ABSTRACT

At 6.30 p.m. on 23 February 1981 Lieutenant-Colonel Antonio Tejero Molina, at the head of 200 Civil Guards, entered the Spanish parliament buildings in Madrid. The Cortes was in full session, in order to vote on the investiture of Leopoldo Calvo Sotelo as president of the government. The aim of Tejero and his fellowconspirators was to sequestrate the entire political élite in order to create the political vacuum which would in turn justify the imposition of military rule. At approximately the same time, other participants in the plot were occupying the headquarters of Radio-Televisión Espanola at Prado del Rey outside Madrid. Further plans envisaged the occupation of key strategic points of the capital by units of the crack Brunete armoured division.
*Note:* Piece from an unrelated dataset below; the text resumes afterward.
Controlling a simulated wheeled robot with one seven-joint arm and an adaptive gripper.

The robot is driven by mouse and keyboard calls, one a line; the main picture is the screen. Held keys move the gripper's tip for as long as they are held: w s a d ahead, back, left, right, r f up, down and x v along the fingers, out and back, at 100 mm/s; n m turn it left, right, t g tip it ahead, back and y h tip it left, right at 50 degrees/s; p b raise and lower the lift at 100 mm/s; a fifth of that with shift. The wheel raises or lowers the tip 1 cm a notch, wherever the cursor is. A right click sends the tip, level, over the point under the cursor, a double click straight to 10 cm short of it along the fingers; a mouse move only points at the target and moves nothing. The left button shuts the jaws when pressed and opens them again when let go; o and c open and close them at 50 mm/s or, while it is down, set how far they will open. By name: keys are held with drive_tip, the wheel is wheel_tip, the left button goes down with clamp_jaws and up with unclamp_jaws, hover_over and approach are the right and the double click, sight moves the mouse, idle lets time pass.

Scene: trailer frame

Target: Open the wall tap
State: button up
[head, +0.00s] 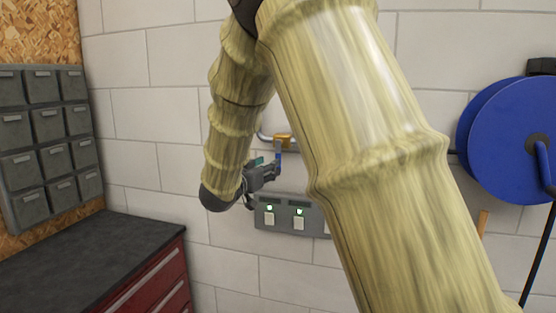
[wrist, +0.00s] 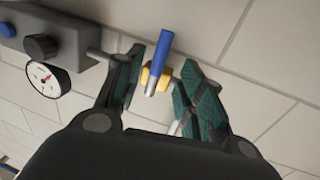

Meanwhile, the Captain-General of Valencia, the third of Spain’s nine military regions, Jaime Milans del Bosch, was moving tanks into the streets there and declaring that the grave events taking place in Madrid necessitated such a take-over. In the event, the coup failed. In retrospect, it may be seen as the high point in the efforts of ultra-reactionary elements in the Spanish army to overturn the transition to democracy. From the early 1970s, when the prospect of democratic change after the dictatorship became an increasingly palpable threat, military hard-liners had been struggling both to stamp out liberalism within their own ranks and to use their power to block civilian efforts to bring about a transition.